This repository demonstrates how to build a simple—but real‐time—personal analytics pipeline with ZenML. It simultaneously tracks your typing speed and polls Spotify for the currently playing track, segments your keystrokes by track, fetches each artist’s genres, computes words-per-minute (WPM) per track, and visualizes the results.
ZenML is an MLOps framework that lets you define:
- Steps: Modular, reusable functions that produce/consume artifacts.
- Pipelines: Ordered sequences of steps wired together.
- Stacks: Execution environments, artifact stores, orchestrators, etc.

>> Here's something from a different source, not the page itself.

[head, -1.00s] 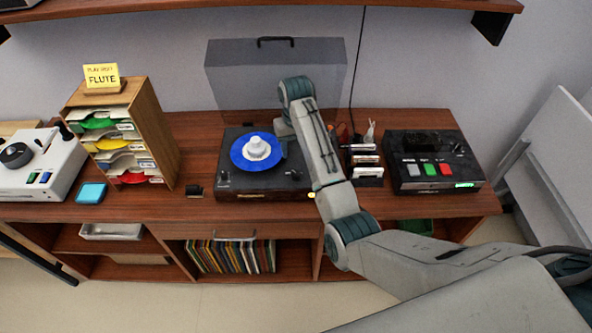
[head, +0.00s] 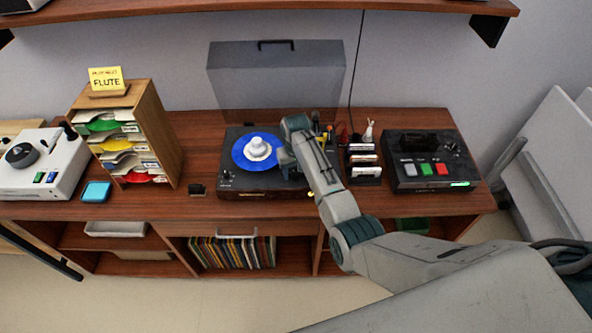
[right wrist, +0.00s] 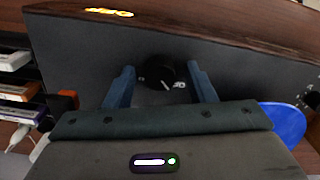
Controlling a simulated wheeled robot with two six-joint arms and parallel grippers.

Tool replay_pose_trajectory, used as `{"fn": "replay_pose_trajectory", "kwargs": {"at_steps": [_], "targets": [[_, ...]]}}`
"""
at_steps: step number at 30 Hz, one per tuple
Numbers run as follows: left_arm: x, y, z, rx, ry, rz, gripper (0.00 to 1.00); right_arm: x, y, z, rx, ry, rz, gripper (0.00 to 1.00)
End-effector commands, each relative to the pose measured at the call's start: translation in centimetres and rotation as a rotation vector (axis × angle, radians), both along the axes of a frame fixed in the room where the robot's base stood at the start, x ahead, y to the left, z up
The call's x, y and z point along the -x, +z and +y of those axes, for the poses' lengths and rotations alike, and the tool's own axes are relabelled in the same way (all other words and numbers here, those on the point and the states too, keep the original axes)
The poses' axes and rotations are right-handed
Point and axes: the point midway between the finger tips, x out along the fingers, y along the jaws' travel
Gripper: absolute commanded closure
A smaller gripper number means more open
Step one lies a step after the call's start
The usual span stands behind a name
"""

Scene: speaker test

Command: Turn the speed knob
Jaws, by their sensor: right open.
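The speed knob (right wrist: 160,74) is a small black knob with a white pointer line and small white markings beside it, on the turntable's dark top in the right wrist view. In the head view my arm hides it. The turntable (head: 235,182) carries a blue record (head: 241,157) with a white centre piece. My right gripper (head: 290,162) is over the turntable's right part. In the right wrist view its two blue fingers (right wrist: 162,76) are open, one on each side of the knob, with gaps to it. My left gripper is not in view.
A smoky lid (head: 276,75) stands up behind the turntable. To the right are a card rack (head: 364,161) and a black deck with coloured buttons (head: 428,166). A wooden sorter (head: 155,125) stands to the left, and a shelf (head: 300,8) overhangs above.

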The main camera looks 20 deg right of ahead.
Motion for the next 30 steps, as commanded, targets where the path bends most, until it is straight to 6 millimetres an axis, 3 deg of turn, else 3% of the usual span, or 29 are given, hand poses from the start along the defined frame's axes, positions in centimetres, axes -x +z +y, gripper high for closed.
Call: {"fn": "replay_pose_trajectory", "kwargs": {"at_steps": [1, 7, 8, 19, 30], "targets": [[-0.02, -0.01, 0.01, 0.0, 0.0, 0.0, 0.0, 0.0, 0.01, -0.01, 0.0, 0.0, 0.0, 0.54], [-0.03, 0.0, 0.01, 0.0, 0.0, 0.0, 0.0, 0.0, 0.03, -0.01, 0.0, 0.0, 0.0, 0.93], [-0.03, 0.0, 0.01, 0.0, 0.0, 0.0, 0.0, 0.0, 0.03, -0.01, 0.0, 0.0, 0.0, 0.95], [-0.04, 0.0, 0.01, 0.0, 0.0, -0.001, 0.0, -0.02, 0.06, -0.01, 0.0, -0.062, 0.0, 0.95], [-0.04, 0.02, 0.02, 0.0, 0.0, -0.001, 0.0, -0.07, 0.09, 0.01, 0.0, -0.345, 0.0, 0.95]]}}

Here, our pipeline has two steps:
-
collect_and_track- Listens to your keyboard events for a user-configurable duration
- Polls Spotify’s "currently playing" API at a user-configurable interval
- Splits your keystrokes into time segments per track
- Fetches each artist’s genres in batch
- Computes WPM for each track segment
- Returns a
pandas.DataFramewith one row per track segment containing:track_id, track_name, artist_name, genres, duration_seconds, keypresses, wpm
-
visualize- Takes the DataFrame of per-track segments
- Computes average WPM per track (or per genre)
- Plots a bar chart (
data/wpm_by_genre.png)
These steps are wired into a single ZenML pipeline:
@pipeline
def correlation_pipeline(duration: int = 60, poll_interval: int = 1):
df = collect_and_track(duration=duration, poll_interval=poll_interval)
visualize(df).
├── data/ ← token cache & output plots
├── pipelines/
│ └── correlation_pipeline.py ← pipeline definition
├── run.py ← CLI entrypoint
├── steps/
│ ├── collect_and_track.py ← combined data-collection step
│ └── visualize.py ← plotting step
├── utils/
│ └── spotify_auth.py ← OAuth helper
├── .python-version ← Python version for pyenv
├── .env-example ← Environment variables template
├── requirements.txt
└── README.md
- Clone & Install
git clone https://github.com/euxhenh/spotype.git
cd spotype
# Optional: Set Python version with pyenv (if using pyenv)
pyenv install 3.12.0 # or your preferred version
pyenv local 3.12.0
# Create and activate virtual environment
python -m venv venv
source venv/bin/activate
# Install dependencies
pip install -r requirements.txt- Initialize ZenML
zenml initYou’ll see a default stack with local orchestrator & artifact store.
- Configure Spotify OAuth
Set up Spotify Developer app:
- Go to Spotify Developer Dashboard
- Create a new app
- Set the redirect URI to:
http://127.0.0.1:8888/callback - Copy your Client ID and Client Secret
Create environment file:
cp .env-example .envEdit .env with your actual Spotify credentials:
SPOTIPY_CLIENT_ID="your_actual_client_id_here"
SPOTIPY_CLIENT_SECRET="your_actual_client_secret_here"
SPOTIPY_REDIRECT_URI="http://127.0.0.1:8888/callback"Test authentication:
python auth_check.pyThis will open your browser, ask you to grant "Playback State" permission, and
save a token to data/.spotify_token.json.
- Run the Pipeline
python run.py --duration 90--duration(seconds): total time to track typing & poll Spotify. For a better solution, this should be turned into a cron job, but for the purposes of this demo it should suffice.
ZenML will:
- Spin up a pipeline run
- Execute
collect_and_track(real-time keystroke + track polling) - Execute
visualize(bar chart of WPM by genre) - Save the plot to
data/wpm_by_track.png
You can also view run metadata & logs in the local ZenML dashboard.
-
Keyboard Listener
- Uses
pynputto timestamp every key press.
- Uses
-
Spotify Polling
- Uses
spotipy+ OAuth to fetch your currently playing track. - Detects when a track changes to split keystrokes into segments.
- Uses
-
Genre Enrichment
- Batches artist IDs through
sp.artists(...)to fetch each artist’s genre list.
- Batches artist IDs through
-
WPM Calculation
- Counts key presses in each segment, converts to "words" (assuming 5 chars/word), normalizes by segment duration to compute WPM.
-
Visualization
- Groups segments by track (or genre) and plots average WPM.
- Focus vs. Energy buckets: map genres to "focus"/"energetic" categories.
- ZenML Secrets: store your Spotify credentials securely in a managed secrets store.
- Cloud Orchestration: switch your stack from local to Airflow/Prefect/Kubernetes for scheduled, containerized runs.
- Dashboards: integrate with Streamlit or Plotly Dash for live exploration.